**MATERIAL FOR THIS TASK:**
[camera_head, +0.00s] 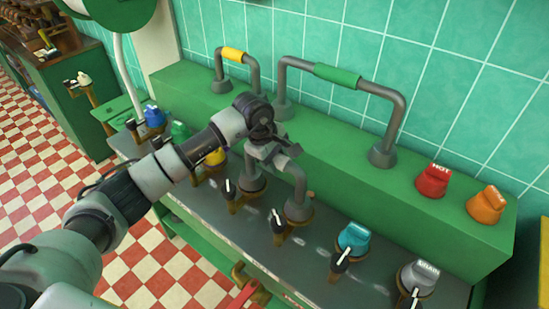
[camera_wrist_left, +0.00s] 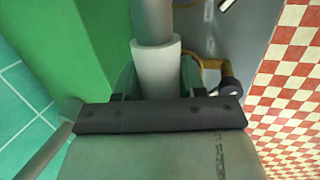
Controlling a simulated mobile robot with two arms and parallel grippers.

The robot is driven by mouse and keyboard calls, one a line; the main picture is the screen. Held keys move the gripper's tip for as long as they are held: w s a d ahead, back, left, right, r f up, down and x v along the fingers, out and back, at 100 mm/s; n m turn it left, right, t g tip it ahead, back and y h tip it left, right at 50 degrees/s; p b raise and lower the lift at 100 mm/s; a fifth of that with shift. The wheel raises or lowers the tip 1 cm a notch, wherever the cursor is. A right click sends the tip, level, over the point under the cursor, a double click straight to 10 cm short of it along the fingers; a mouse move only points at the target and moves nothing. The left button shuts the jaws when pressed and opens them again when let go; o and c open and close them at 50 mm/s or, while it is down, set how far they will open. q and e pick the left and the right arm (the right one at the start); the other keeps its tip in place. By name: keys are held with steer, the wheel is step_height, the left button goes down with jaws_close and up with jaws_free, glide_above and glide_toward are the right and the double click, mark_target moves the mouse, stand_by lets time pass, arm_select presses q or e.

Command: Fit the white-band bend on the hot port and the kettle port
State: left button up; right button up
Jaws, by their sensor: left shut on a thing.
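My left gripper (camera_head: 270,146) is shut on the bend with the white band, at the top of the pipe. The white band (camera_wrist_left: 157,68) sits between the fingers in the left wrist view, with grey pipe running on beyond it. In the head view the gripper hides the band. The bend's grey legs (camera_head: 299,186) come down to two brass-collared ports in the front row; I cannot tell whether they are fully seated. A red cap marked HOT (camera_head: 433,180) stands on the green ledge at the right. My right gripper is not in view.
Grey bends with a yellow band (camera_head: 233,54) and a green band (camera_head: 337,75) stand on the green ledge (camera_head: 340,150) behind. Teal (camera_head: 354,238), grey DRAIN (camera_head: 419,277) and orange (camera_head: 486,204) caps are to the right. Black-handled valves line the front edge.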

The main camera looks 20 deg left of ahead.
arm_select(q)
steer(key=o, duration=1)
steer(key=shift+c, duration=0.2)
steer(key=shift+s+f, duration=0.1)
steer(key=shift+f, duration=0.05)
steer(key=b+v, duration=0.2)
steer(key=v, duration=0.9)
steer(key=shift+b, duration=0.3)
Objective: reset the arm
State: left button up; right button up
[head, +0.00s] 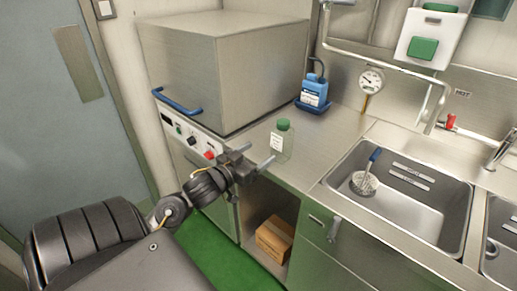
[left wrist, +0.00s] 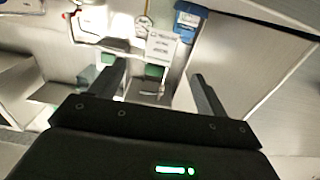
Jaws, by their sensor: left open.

**WORK TO COMPLETE:**
Repeat everything in the records precisely. Images are excluded from the copy.

**RESULT FOR THIS TASK:**
[camera_head, +0.00s] 
[camera_wrist_left, +0.00s] 
Controlling a simulated mobile robot with two arms and parallel grippers.

The robot is driven by mouse and keyboard calls, one a line; the main picture is the screen. Held keys move the gripper's tip for as long as they are held: w s a d ahead, back, left, right, r f up, down and x v along the fingers, out and back, at 100 mm/s; n m turn it left, right, t g tip it ahead, back and y h tip it left, right at 50 degrees/s; p b raise and lower the lift at 100 mm/s; a fifth of that with shift. The wheel raises or lowers the tip 1 cm a notch, wherever the cursor is. A right click sends the tip, level, over the point under the cursor, a double click straight to 10 cm short of it along the fingers; a mouse move only points at the target and moves nothing. The left button shuts the jaws when pressed and opens them again when let go; o and c open and close them at 50 mm/s or, while it is down, set how far they will open. q and e pick the left and the right arm (the right one at the start); the other keeps its tip in place. By name: keys are held with steer, the wheel is step_height, the left button goes down with jaws_close and up with jaws_free, glide_above and glide_toward are the right and the double click, mark_target moves the mouse, stand_by lets time pass, arm_select presses q or e.

Command: Fit the white-band bend on the hot port and the kettle port
State: left button up; right button up
Jaws, by their sensor: left shut on a thing.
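My left gripper (camera_head: 270,146) is shut on the bend with the white band, at the top of the pipe. The white band (camera_wrist_left: 157,68) sits between the fingers in the left wrist view, with grey pipe running on beyond it. In the head view the gripper hides the band. The bend's grey legs (camera_head: 299,186) come down to two brass-collared ports in the front row; I cannot tell whether they are fully seated. A red cap marked HOT (camera_head: 433,180) stands on the green ledge at the right. My right gripper is not in view.
Grey bends with a yellow band (camera_head: 233,54) and a green band (camera_head: 337,75) stand on the green ledge (camera_head: 340,150) behind. Teal (camera_head: 354,238), grey DRAIN (camera_head: 419,277) and orange (camera_head: 486,204) caps are to the right. Black-handled valves line the front edge.

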The main camera looks 20 deg left of ahead.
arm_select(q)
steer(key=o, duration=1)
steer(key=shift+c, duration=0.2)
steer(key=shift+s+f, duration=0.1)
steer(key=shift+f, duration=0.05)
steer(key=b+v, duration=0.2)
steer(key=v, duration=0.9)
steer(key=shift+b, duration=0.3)
Objective: reset the arm
State: left button up; right button up
[head, +0.00s] 
[left wrist, +0.00s] 
Jaws, by their sensor: left open.

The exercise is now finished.